Friday, 8 February 2008

Lessons for an Archbishop in the Rule of Law

Serendipity is a wonderful thing. I have recently taken up The Road to Serfdom again, and happened in the last couple of days to be reading the chapter entitled “Planning and the Rule of Law” when the Archbishop of Canterbury, Dr. Rowan Williams, made his comments about the adoption of Sharia in the UK being “unavoidable”

Sharia is an emotive topic, tapping in to British fears of public beheadings and the ill-treatment of women. Consequently, much of the commentary around the subject has been rabid, suggesting that Dr. Williams is opening the gates to the barbarians. In fact, he is making a subtler but no less flawed point: that the law should take account of the personal beliefs of individuals.

This flies in the face of Western legal tradition, in which laws are supposed to be blind to the circumstances of the citizen.

Laws do not exist merely to stop people doing things that are harmful to others. Laws act as signposts, guiding us through life. At each fork in the road, the signposts tell us what we may expect and what the consequences are of our actions. But these guidelines only work if they apply equally to all, because otherwise life is entirely unpredictable.

It is the law of this land that drivers drive their cars on the left (Savoy Court aside). There is no moral purpose to this; it is entirely practical. It makes it possible for traffic to move safely. But it only works because it applies equally to all. If I am driving and I see a car approaching in the distance, I do not need to worry about what side the other driver will attempt to pass; I can plough along at the speed limit, confident that s/he will do the same and will fly past my right wing-mirror with a few inches to spare.

Similarly, if I do business with somebody, I know exactly what will happen to them if they seek to defraud me. This helps facilitate business. However, if I had to worry about what jurisdiction applied to my partner, it would make the practice of doing business more difficult. One need only look at the complexities of trading (particularly in services) internationally to see the difficulties that can result from trading in two legal systems. But at least a company is France is predictably bound by French law, even if it differs from UK law. The same would not be the case if different legal codes applied to individuals in Britain, or if the law was applied differently based on individual circumstances.

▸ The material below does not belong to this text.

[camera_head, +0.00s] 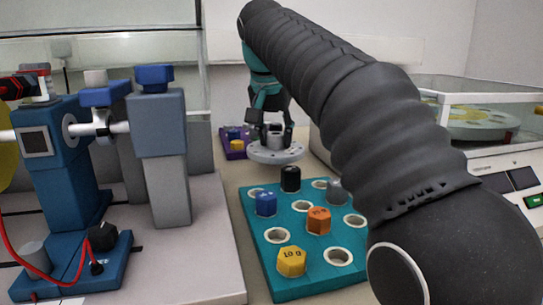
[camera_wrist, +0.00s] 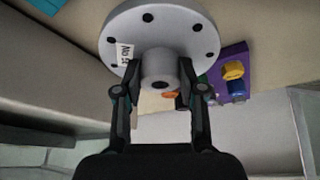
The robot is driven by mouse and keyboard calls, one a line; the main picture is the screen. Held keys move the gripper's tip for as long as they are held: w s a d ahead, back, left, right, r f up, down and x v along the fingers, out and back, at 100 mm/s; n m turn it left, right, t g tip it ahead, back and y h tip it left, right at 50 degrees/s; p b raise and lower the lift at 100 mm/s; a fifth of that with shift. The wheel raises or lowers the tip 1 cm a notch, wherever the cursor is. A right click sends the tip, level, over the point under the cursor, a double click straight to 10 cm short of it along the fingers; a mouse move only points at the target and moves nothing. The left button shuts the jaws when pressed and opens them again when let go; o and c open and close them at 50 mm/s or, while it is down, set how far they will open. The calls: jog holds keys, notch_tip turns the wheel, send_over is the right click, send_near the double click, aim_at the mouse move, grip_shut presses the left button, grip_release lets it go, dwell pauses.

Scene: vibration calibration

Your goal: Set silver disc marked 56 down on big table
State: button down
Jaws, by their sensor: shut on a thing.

Yet this was exactly what obtained in previous times. One of the characteristic features of medieval society was differing jurisdictions: the clergy were subject to cannon law, even in civil matters; townsfolk were subject to royal and municipal law; peasants to manorial and feudal law. As (despite legal strictures) a cleric might not actually dress as a cleric, one could find that a person with whom one had entered into a contract was able to resort to an entirely different laws and courts from those one would have predicted. Not only did this make society very unpredictable (and thus less safe) for all concerned, it was also the cause of constant strife. Bluntly speaking, wars were fought over the primacy of a single font of the law.

As for the suggestion that judges should take into account the views of individuals (or, for that matter, their circumstances or how “deserving” they might be) when applying the law, this undermines the very principle of the Rule of Law, for it makes the application of laws arbitrary.

In mitigation, this does not entirely exclude some of the things that Dr. Williams was suggesting. There is no reason why Sharia courts could not dispense divorces if both parties were willing to subject themselves to the courts, in the same manner that two parties to a contract dispute might accept binding arbitration rather than go through the long and costly process of litigation. There should be nothing in the law that prevents free individuals entering into contracts bound by different rules, just as I am bound by the rules of the various groups and societies to which I belong (such as those of the Party and of my employer). Sharia or other courts or tribunals could retain the right to dispense punishment (such as expulsion, exclusion or even – if the subject were willing to accept it – more strict, physical or material penalties). But the individual should always have recourse to the law, to seek protection from the binding ties of conformity. And similarly, victims should have the right to demand that the same law applies to their persecutors as applies to all people.

Equality before the law is fundamental to our society. The threat to our society from Dr. Williams’ proposal would be hard to exaggerate, for the Rule of Law is probably more fundamental to freedom than any other institution, including democracy. As both Voltaire can Kant (quoted) observed, “Man is free if he needs to obey no person but solely the laws.”